Ma nel nuovo mondo il leader deve costruire a suo volta nuovi leader, in grado di auto-gestirsi, auto-motivarsi, auto-crearsi.
Cosa vuol dire essere leader
Per far ciò che questo accada è necessario essere coerenti, tenaci, ispirativi. Nel farlo devono tendere a raggiungere un risultato senza precedenti, cioè fare in modo che la missione dell’azienda diventi la missione di se stessi.
Per questo il leader che guida è uno sbaglio
Il leader che guida è uno che prepara la minestra pronta, e se non cucina lui, purtroppo, non lo fa nessuno. Per questo la soluzione corretta è il leader che ispira l’auto-motivazione, che premia l’apprendimento prima del risultato, che sa estrarre il potenziale.
Coach
Mentre scrivo queste righe, per me, è inevitabile pensare a una parola molto in voga – e anche troppo abusata di questi tempi – che suona così: COACH.

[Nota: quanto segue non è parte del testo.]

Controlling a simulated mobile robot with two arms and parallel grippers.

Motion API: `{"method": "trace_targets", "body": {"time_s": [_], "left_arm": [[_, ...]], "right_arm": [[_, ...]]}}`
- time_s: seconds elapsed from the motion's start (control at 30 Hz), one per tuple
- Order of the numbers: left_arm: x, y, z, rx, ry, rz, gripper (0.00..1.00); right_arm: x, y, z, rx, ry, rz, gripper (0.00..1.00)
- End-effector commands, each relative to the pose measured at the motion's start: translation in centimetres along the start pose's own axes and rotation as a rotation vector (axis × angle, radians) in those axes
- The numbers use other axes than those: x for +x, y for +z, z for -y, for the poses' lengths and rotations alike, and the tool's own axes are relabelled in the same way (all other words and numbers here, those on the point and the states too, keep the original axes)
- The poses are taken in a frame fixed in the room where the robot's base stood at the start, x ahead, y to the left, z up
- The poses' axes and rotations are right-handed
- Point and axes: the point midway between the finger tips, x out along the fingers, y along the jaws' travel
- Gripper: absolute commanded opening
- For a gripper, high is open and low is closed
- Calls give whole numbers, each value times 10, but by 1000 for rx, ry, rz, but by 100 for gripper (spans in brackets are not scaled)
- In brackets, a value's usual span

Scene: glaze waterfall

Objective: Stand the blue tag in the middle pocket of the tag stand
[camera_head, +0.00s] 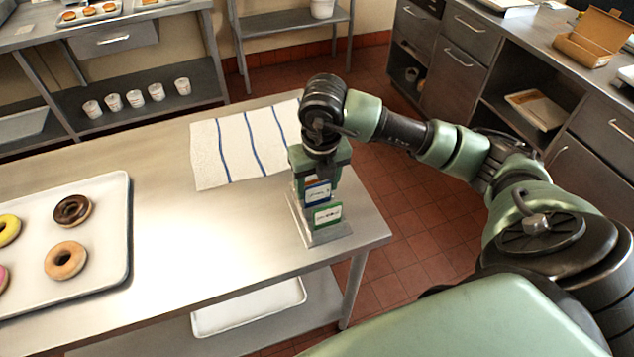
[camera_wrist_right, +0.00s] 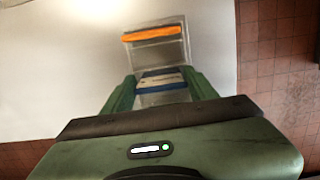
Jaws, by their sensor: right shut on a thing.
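The tag stand (camera_head: 331,236) is a light metal rack near the right end of the steel table. A green tag (camera_head: 327,214) stands in its front pocket. The blue tag (camera_head: 318,194) is behind the green one, upright, at the middle of the stand; whether it rests on the pocket's bottom is hidden. An orange tag (camera_wrist_right: 152,33) is in the far pocket in the right wrist view. My right gripper (camera_head: 319,174) is directly above the stand, shut on the blue tag, which shows between its fingers in the wrist view (camera_wrist_right: 162,80). My left gripper is out of view.
A white towel with blue stripes (camera_head: 225,150) lies behind the stand. A tray (camera_head: 115,235) with several donuts is at the left of the table. The table's right edge is close to the stand. The table middle is clear.

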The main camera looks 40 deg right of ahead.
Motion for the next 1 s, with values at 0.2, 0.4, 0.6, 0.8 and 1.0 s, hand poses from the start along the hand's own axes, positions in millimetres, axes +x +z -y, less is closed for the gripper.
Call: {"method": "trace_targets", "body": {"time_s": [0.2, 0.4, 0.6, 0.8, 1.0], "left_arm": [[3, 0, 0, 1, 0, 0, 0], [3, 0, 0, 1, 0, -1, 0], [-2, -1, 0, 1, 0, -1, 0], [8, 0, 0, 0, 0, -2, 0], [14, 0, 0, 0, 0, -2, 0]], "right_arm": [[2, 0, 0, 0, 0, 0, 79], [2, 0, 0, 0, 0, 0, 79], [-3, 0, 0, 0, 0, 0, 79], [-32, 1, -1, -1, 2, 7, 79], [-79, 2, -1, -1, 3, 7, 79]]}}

Questo termine, che deriva dall’inglese “carrozza” – se sali sul Frecciarossa noterai che ogni carrozza viene denominata “coach” – è la chiave e racchiude proprio quei tre concetti di ispirare, premiare l’apprendimento, estrarre il potenziale.

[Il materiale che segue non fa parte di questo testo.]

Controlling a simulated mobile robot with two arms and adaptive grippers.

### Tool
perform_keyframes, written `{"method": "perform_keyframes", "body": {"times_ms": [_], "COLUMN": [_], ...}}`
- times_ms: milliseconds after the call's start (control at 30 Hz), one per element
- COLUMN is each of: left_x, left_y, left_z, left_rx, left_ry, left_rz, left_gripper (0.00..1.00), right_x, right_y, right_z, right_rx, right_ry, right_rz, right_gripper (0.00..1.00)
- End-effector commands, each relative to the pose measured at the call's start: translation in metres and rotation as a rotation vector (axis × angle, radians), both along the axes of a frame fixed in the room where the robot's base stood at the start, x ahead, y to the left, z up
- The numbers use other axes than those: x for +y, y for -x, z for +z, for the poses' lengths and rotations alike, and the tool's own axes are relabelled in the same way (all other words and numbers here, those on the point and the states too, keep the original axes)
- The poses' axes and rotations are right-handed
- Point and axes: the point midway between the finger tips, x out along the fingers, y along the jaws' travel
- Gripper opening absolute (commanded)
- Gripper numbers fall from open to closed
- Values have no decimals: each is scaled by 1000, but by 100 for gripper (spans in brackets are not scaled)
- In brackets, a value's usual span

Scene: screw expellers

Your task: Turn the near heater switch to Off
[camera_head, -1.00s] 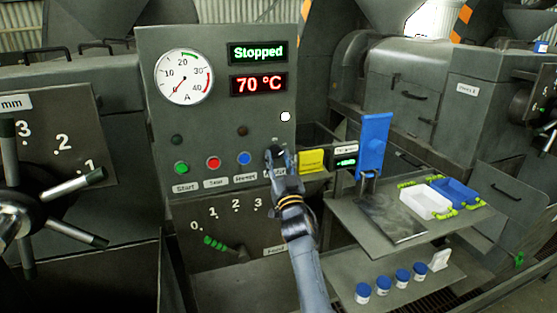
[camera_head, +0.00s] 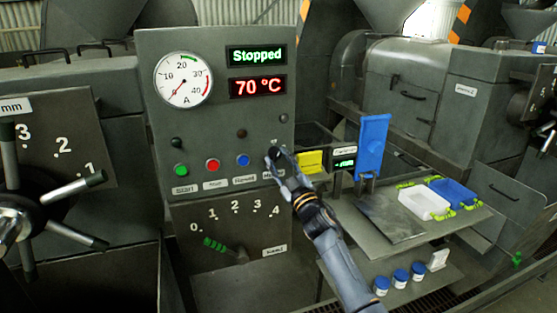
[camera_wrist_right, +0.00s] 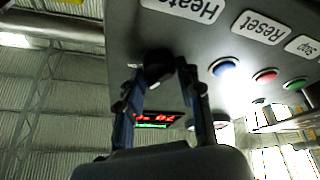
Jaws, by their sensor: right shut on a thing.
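The near heater switch is a dark round knob (camera_head: 275,147) at the right end of the control row on the near grey panel (camera_head: 215,115). My right gripper (camera_head: 277,157) is at it, its fingers closed around the knob. In the right wrist view the black knob (camera_wrist_right: 158,64) sits between the two fingertips, below the upside-down Heater label (camera_wrist_right: 182,8). The fingers hide part of the switch and its label in the head view, so I cannot read its position. The lamp (camera_head: 284,118) above the switch is dark. My left gripper is not in view.
Green, red and blue buttons (camera_head: 243,160) are left of the switch. The display (camera_head: 257,87) reads 70 °C, under "Stopped". A yellow tag (camera_head: 309,162) and blue scoop-like part (camera_head: 372,145) stand close on the right. A shelf (camera_head: 390,222) holds white and blue trays.

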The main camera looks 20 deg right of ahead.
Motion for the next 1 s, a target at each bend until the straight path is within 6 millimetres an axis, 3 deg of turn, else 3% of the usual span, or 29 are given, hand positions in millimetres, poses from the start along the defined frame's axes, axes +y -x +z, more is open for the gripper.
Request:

Attenzione tra leader e coach
Attenzione però!
Se ispiri e basta, diventi un mentore.
Se favorisci solo l’apprendimento, diventi un insegnante.

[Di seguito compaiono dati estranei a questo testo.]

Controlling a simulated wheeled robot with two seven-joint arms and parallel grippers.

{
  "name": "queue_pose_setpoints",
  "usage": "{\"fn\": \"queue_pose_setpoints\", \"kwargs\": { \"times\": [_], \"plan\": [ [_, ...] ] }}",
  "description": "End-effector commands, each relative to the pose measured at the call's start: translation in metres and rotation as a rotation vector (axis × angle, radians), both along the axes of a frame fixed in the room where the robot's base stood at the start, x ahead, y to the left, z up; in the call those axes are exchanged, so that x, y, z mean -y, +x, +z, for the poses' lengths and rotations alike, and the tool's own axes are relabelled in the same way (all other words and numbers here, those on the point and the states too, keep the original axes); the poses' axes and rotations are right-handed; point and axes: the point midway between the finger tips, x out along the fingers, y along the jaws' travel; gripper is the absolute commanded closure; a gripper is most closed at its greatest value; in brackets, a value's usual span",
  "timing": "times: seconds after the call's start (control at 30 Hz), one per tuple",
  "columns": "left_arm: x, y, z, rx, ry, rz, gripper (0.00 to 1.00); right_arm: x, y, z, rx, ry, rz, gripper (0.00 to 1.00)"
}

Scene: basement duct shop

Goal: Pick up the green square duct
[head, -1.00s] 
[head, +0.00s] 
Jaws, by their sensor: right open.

Se ti limiti al solo potenziale, diventi un teorico.
Non leader ma COACH
Ma se fai tutte queste tre cose insieme allora diventi un Coach con la C maiuscola, favorendo le capacità di ognuno di auto-generazione della propria leadership.
Comunica.
Osserva.
Ascolta.
Human2Human.
Mescola bene gli ingredienti, renditi consapevole che ogni persona è diversa da un’altra, che ciò che va bene per uno non può andare bene per tutti. Perché non esiste la ricetta magica, altrimenti sarebbe come dirti di preparare tiramisù per tutti senza considerare che qualcuno potrebbe preferire una crostata di lamponi o essere allergico alle uova.
Buongiorno Luca, le tue parole fanno riflettere ed ho cercato di capire se anche io, nel mio piccolo contribuisco ad essere un bravo coach e sono giunta alla conclusione che lo sono a metà.
In questi anni, dove i posti di lavoro sono pochi e, la maggioranza delle aziende cerca di sostituire il “parco macchine” a fronte di contratti più vantaggiosi per loro, mi chiedo se insegnare agli altri le proprie competenze sia vantaggioso.
Mi spiego meglio.
Se una persona, dopo anni di esperienza maturata in un settore specifico, dovesse rivelare tutti i segreti, che le hanno permesso di ottenere una buona posizione, prima della pensione, credo rischierebbe di essere scalzata dal nuovo semplicemente perché all’azienda conviene da un punto di vista monetario e di flessibilità.
I ” vecchi lavoratori”, di cui faccio parte, con contratti solidi sono un peso economico per le aziende che preferiscono quelli a chiamata o a termine privi di ogni tutela e agevolazioni, quindi se ne avessero la possibilità userebbero volentieri ogni mezzo pur di eliminare il problema.
Qui entra in campo il mobbing, sottile stratagemma che rende un lavoratore come una larva e difficilmente si riesce a dimostrare in sede legale.
Questo argomento mi tocca particolarmente perché sono anni che lo subisco. Tu mi chiederai perché non ho cambiato lavoro e la risposta è per la famiglia (orari, busta paga, mansioni).
Conosco la tua esperienza, ma non tutti hanno le capacità per potersi reinventare come hai fatto tu.
Concludendo, è bello poter condividere il proprio sapere per formare gli altri, ma solo se alle spalle c’è un’azienda che ti rispetta altrimenti ti aggrappi con le unghie e con i denti pur di sopravvivere.
È sempre bello poter leggere i tuoi articoli e potermi confrontare con un punto di vista diverso, grazie.